I can keep with the social-emotional stuff, or I can try to fill in the gaps. I made the decision today in those top classes, and today we "reviewed" factoring polynomials. We'll spend several "flex" periods doing so.
Then, perhaps we'll move on to logarithms--unless I find a more immediate need.
Update, 9/6/21: I'm told that perhaps within a week, one of my Financial Math classes will be moved to another teacher as part of a big shuffle and I'll get a brand new statistics class.
We've already completed Chapter 1 in statistics and are well into Chapter 2. We only complete five chapters in the first semester.
I guess this new statistics class will have to get caught up somehow, and "flex" is the time to do that.
2 comments:
Grin, I'm just surprised that you even tried the social-emotional approach. The students need to know the material and how to do math.

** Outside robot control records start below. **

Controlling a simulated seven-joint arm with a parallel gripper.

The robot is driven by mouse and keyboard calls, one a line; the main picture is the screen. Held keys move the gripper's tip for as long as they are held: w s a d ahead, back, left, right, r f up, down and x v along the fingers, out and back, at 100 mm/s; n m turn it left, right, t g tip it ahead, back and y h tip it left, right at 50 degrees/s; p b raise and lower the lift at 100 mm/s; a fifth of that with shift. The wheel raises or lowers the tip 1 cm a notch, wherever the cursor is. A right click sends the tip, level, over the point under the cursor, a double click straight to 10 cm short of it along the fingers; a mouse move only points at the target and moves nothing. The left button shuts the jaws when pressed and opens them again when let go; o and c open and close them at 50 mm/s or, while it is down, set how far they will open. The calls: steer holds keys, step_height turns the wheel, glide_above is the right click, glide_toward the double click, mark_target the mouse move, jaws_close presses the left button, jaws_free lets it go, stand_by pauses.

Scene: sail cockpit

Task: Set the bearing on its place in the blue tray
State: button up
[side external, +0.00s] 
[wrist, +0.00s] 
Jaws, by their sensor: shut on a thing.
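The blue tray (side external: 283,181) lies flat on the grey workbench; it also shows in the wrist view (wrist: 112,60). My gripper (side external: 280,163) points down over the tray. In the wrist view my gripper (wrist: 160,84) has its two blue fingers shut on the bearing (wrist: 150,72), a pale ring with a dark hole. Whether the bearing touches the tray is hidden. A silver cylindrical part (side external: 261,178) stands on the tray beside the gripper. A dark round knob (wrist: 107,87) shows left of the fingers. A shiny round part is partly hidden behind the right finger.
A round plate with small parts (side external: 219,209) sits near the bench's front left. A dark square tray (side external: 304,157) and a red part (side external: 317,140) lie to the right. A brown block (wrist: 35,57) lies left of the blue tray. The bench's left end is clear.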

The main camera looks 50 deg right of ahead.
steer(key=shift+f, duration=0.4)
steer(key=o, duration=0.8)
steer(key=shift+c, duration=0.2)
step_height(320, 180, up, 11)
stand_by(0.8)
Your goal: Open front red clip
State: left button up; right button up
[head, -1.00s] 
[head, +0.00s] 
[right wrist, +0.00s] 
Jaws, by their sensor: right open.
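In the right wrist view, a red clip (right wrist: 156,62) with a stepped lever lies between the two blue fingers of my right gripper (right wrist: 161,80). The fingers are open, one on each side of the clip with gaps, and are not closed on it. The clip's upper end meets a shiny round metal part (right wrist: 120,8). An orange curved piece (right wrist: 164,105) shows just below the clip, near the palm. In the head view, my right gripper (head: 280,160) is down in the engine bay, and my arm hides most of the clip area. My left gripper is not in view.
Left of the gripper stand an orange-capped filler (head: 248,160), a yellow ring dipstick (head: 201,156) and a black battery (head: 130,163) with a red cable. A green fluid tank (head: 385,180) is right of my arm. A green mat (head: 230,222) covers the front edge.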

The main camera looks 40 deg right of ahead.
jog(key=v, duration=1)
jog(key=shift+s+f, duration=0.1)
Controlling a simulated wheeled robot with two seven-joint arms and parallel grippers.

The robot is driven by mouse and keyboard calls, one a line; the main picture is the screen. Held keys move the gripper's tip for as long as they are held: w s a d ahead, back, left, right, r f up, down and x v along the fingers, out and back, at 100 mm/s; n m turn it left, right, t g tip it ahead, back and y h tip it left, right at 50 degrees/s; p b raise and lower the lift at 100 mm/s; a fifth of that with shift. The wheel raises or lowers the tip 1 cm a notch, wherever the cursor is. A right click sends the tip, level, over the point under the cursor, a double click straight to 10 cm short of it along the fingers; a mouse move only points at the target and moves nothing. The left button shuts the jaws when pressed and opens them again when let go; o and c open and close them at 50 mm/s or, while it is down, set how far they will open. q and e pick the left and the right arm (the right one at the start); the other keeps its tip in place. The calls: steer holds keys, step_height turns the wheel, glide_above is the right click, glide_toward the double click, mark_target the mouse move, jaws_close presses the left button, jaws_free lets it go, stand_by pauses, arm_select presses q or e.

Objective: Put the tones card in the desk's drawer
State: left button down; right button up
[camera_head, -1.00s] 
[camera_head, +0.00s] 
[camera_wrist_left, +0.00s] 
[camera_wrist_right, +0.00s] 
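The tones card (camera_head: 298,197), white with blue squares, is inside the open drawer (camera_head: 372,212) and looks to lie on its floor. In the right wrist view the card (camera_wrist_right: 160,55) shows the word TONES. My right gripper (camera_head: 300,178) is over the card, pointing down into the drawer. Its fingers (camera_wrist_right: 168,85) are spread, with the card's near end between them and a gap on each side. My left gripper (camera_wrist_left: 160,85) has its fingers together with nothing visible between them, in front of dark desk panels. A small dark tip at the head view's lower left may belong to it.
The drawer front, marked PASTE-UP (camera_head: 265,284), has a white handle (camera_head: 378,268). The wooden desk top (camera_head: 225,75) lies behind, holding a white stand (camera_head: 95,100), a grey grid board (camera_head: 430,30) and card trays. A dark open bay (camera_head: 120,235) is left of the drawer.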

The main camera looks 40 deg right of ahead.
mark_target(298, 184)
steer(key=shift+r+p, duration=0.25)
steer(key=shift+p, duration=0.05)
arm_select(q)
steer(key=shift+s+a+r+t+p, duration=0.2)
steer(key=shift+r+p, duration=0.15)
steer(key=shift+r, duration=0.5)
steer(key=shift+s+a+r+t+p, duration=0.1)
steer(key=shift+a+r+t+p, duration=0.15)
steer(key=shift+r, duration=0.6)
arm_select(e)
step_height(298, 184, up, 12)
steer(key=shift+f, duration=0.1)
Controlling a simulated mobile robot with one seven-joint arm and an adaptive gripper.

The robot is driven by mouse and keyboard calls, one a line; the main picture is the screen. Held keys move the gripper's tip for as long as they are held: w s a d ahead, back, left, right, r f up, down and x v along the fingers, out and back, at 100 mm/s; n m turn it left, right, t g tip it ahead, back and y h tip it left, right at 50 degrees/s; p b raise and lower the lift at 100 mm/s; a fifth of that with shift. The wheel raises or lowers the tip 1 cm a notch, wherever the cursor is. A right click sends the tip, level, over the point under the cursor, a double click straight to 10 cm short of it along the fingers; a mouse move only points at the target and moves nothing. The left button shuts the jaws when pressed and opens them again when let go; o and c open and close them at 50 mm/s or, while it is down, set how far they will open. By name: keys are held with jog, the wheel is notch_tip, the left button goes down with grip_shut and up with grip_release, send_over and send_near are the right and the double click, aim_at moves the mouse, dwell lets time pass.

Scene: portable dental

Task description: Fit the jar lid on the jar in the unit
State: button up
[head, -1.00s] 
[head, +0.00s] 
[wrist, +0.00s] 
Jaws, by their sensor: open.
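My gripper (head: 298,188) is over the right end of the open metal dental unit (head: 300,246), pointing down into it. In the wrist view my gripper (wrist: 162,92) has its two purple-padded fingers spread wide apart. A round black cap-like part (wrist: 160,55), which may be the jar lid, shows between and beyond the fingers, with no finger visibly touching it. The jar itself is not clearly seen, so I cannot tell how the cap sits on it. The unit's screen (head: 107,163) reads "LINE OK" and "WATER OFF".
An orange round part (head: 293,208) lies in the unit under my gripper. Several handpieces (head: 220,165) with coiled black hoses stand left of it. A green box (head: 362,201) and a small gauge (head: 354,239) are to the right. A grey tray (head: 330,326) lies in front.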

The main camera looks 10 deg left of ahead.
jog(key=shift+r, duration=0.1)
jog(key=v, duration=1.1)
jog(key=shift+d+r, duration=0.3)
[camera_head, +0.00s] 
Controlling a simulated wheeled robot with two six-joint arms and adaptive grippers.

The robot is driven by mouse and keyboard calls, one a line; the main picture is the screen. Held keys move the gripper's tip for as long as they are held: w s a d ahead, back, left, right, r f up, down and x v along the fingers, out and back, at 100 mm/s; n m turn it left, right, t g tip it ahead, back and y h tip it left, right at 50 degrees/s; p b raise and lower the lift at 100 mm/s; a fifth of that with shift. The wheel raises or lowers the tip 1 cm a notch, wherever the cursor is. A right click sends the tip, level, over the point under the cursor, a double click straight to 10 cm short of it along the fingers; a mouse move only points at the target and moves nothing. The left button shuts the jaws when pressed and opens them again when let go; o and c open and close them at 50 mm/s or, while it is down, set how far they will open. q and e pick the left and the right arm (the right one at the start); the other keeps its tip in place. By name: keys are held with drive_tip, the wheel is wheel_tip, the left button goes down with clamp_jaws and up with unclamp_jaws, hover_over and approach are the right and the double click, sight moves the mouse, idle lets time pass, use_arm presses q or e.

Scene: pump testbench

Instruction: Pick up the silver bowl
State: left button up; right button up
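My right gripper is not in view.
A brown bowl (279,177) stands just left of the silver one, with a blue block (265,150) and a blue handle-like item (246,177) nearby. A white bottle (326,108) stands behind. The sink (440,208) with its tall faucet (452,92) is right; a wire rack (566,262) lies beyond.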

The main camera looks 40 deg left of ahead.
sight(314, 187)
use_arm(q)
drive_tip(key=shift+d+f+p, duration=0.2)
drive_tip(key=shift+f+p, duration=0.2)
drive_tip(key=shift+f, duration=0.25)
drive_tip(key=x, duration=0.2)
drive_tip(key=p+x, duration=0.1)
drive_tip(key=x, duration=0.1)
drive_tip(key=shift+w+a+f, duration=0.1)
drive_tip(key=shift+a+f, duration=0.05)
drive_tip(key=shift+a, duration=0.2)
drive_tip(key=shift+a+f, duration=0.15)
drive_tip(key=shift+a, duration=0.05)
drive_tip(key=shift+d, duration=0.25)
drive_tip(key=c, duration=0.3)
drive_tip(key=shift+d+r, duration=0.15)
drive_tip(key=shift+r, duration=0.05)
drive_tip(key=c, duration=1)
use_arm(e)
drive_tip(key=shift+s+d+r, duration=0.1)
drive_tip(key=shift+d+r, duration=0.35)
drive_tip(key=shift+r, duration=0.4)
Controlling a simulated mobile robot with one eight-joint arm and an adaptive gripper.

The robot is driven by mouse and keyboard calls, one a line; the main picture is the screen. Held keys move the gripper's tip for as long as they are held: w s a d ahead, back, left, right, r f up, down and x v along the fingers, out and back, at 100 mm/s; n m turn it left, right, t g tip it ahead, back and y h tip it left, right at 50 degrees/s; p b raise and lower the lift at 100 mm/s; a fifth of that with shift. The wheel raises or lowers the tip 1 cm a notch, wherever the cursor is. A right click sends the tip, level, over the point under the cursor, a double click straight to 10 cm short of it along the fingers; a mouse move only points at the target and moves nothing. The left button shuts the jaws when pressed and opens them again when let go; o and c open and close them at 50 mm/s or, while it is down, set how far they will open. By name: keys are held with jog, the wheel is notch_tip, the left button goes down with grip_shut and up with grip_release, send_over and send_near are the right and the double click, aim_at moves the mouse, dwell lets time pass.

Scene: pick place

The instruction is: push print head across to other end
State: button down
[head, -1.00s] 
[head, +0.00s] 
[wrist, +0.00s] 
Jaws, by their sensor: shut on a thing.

This sounds similar to the "Block Lunch" my district implemented specifically for the benefit of tutorial time of demographic groups that were struggling on annual standardized exams. The assumption was students would go to teachers for help in core subjects. The reality was the students used the time to goof off, promote fights, commit vandalism (by the end of the year only three of nine boys' bathrooms were still open...) and find unguarded spaces to have sex. It was a nightmare. The few diligent students, who really didn't need tutoring, begged for spaces in teachers classrooms to avoid the chaos. This was one of the reasons I decided to retire early. It created more problems than it solved and administration was unwilling to admit it for three years.